Here again as pointed out in ground 80 the first paragraph is not complete (compare added portion quoted under ground 80), and the second part complained of is defendant's own request to charge number 6.
(D) Ground 82. It is said that the court erroneously charged as follows: "Now, gentlemen of the jury, the evidence adduced by the plaintiff at the close of her case was such that a prima facie presumption of negligence could be drawn, * * *." This again is not complete. The complete paragraph and that which followed it is set forth under ground 80. The court did, however, use the expression "that a prima facie presumption of negligence could be drawn." Similar expressions on the subject have crept into some of the decisions. Tompkins v. Burlington Island Amusement Co., 102 N.J.L. 411, 412; 132 A. 670; Glicken v.
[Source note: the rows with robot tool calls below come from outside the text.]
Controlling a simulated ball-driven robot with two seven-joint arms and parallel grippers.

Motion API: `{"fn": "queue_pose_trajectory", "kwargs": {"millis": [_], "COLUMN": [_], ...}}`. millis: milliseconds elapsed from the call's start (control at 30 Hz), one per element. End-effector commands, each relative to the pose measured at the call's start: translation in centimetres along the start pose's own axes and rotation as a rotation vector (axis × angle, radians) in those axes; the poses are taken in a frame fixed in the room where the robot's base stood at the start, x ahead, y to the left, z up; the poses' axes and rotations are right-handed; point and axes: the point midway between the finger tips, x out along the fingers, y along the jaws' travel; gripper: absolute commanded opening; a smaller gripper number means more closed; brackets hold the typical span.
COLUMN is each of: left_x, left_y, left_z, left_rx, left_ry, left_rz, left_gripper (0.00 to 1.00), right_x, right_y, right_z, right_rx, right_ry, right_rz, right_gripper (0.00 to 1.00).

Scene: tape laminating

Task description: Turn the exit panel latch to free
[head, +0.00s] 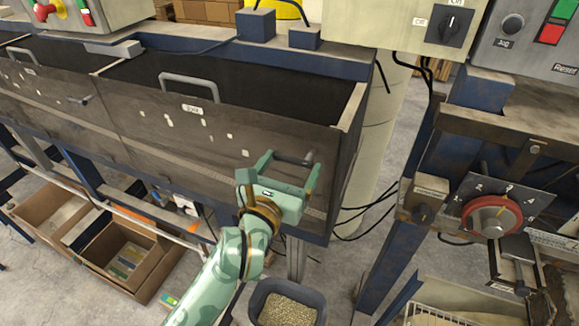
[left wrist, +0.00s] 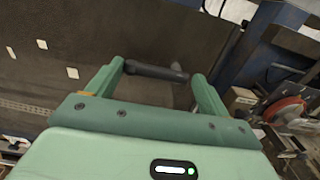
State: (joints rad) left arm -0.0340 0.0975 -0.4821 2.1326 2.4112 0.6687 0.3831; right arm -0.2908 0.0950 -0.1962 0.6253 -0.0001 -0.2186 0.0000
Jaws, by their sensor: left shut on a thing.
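The exit panel (head: 215,140) is a dark, scuffed sheet at the front of the machine, with a handle (head: 190,80) on its top edge. Its latch (head: 295,158) is a short dark bar near the panel's right end. My left gripper (head: 289,170) reaches up from below and is shut on the latch, one finger at each end. In the left wrist view the latch (left wrist: 155,72) lies across between the fingertips of my left gripper (left wrist: 158,71), slightly tilted. My right gripper is not in view.
A second latch (head: 80,99) is on the panel to the left. A control box with a red dial (head: 492,215) stands at the right. Cardboard boxes (head: 125,255) and a bin of pellets (head: 287,307) are on the floor below. Black cables (head: 375,205) hang right of the panel.

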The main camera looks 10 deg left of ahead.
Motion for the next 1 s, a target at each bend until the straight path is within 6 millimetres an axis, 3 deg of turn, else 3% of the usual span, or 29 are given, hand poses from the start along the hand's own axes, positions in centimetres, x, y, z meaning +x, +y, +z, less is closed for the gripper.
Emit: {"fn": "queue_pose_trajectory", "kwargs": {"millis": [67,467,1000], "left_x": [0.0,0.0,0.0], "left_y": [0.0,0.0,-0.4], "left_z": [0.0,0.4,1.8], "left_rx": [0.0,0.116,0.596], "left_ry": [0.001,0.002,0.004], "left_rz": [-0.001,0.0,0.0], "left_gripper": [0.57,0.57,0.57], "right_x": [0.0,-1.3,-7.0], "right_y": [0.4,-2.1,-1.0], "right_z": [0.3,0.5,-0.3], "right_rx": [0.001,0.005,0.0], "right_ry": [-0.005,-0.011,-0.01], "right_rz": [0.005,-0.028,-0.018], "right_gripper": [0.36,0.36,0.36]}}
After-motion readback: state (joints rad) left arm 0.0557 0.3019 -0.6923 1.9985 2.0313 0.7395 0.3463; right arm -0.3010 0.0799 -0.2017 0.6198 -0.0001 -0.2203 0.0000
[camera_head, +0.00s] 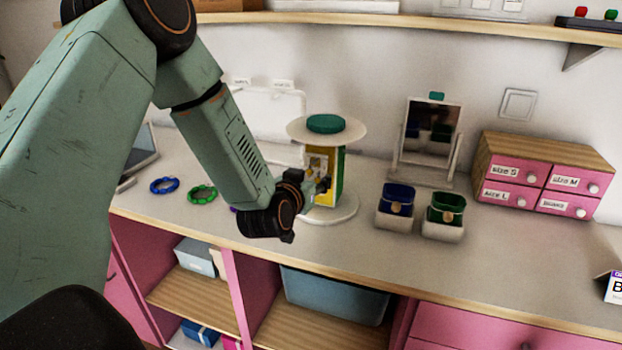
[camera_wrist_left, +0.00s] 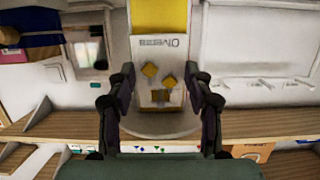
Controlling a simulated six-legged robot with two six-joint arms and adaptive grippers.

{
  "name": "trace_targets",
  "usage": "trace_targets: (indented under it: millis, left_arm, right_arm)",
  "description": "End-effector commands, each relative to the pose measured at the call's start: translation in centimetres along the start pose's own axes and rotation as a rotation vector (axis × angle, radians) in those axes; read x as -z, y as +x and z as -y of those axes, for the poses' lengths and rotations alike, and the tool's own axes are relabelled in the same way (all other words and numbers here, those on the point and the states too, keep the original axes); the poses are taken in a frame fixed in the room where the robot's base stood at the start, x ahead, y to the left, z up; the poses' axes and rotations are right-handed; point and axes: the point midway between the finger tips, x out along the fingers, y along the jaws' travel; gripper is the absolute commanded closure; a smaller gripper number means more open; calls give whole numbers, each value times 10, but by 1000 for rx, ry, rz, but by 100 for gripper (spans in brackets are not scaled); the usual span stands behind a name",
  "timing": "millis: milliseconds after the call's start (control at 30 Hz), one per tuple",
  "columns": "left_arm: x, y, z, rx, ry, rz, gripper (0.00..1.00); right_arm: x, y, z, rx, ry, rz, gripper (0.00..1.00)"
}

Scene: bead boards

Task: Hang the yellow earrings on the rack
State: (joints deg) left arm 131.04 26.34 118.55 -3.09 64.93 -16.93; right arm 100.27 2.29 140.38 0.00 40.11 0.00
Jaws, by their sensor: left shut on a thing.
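The rack is a round stand with a white disc (camera_head: 298,129) and teal cap on top, yellow and green side panels, and a white round base (camera_head: 343,212). Its yellow panel (camera_wrist_left: 160,16) also shows in the left wrist view. My left gripper (camera_head: 322,184) is at the rack's yellow side, shut on a pale card that bears the yellow earrings (camera_wrist_left: 150,70). In the left wrist view the left gripper's fingers (camera_wrist_left: 160,84) flank the card, which is upright in front of the yellow panel. I cannot tell whether the card touches the rack. My right gripper is not in view.
A blue ring (camera_head: 164,186) and a green ring (camera_head: 202,194) lie left of my forearm. Blue (camera_head: 397,199) and green (camera_head: 446,207) items sit in small white holders right of the rack. A mirror (camera_head: 430,130) and a pink drawer box (camera_head: 545,172) stand farther right.

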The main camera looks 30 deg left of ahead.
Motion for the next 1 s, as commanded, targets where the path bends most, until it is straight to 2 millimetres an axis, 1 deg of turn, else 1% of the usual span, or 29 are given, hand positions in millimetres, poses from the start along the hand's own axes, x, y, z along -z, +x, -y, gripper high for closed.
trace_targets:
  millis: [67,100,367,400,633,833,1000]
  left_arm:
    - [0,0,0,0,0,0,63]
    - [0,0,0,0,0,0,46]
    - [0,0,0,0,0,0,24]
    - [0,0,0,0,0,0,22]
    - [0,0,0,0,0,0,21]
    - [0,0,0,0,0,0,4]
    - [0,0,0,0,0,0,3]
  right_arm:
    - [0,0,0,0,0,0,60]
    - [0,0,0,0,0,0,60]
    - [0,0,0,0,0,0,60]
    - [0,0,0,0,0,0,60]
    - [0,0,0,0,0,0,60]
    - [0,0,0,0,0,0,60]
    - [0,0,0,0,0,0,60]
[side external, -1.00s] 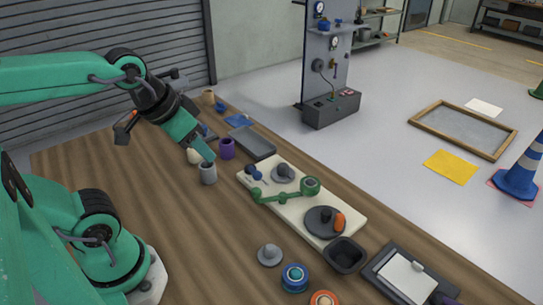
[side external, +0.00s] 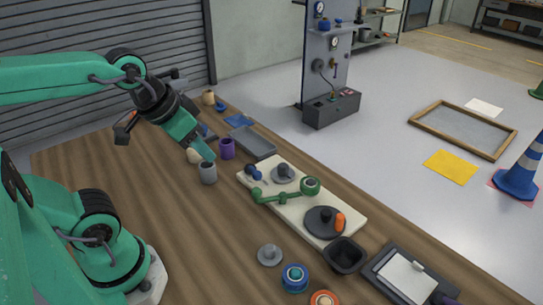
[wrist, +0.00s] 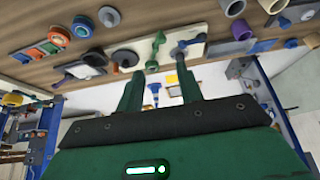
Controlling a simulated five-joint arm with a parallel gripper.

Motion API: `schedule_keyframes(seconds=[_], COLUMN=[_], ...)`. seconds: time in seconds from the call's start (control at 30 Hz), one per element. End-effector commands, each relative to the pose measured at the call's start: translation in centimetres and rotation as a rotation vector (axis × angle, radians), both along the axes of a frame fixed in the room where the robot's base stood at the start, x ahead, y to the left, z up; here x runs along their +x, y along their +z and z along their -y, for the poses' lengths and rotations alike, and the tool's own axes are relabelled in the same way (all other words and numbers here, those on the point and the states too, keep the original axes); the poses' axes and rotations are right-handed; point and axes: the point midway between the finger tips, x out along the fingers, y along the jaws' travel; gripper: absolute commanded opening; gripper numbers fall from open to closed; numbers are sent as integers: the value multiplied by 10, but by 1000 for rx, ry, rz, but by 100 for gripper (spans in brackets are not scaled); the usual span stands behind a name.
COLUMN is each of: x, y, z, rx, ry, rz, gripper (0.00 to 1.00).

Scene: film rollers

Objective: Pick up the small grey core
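A small grey hollow core (side external: 208,174) stands upright on the wooden table, beside a purple core (side external: 227,149) and a cream one (side external: 194,156). My gripper (side external: 208,154) points down and to the right, with its tip just above and behind the grey core in the side picture. I cannot tell how far apart they are. In the wrist view, my gripper (wrist: 160,72) shows two green fingers spread apart with nothing between them. There the grey core (wrist: 232,7) is at the top edge, right of the fingers, with the purple core (wrist: 241,30) close to it.
A cream board (side external: 318,222) with a green roller arm (side external: 285,197) and dark discs lies right of the cores. A grey tray (side external: 253,142) lies behind. A grey flanged piece (side external: 270,255), a blue roll (side external: 294,277) and a black bin (side external: 345,256) stand nearer. The table's left middle is clear.

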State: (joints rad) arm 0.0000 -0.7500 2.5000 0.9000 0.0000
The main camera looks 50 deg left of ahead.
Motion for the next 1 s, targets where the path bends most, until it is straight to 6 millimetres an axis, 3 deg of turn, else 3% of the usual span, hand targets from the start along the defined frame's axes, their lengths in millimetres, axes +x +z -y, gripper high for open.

Bergman, 117 N.J.L. 306; 187 A. 535. But in each instance, as in the case at bar, the court attached no broader significance to that statement than if it had correctly said in the first instance that, under such circumstance, an inference of negligence is permissible but is not a necessary one (McPherson v. Hudson, &c., Railway Co., 101 N.J.L. 410; 128 A. 231), and that the meaning of the maxim is that the occurrence itself, in the absence of an explanation by the defendant, affords a prima facie evidence that there was want of care. Mumma v. Easton and Amboy Railroad Co., supra; Feingold v. Kresge, 116 N.J.L. 146, 147; 183 A. 170. The court did not say that the jury must draw an inference of negligence but that such an inference, in effect, could be drawn. It was merely permissive and not mandatory.
We have examined all other grounds argued and find them to be without merit.
We think that the court's charge was comprehensive, fair and accurate; it is free from prejudicial error.
The judgment is affirmed, with costs.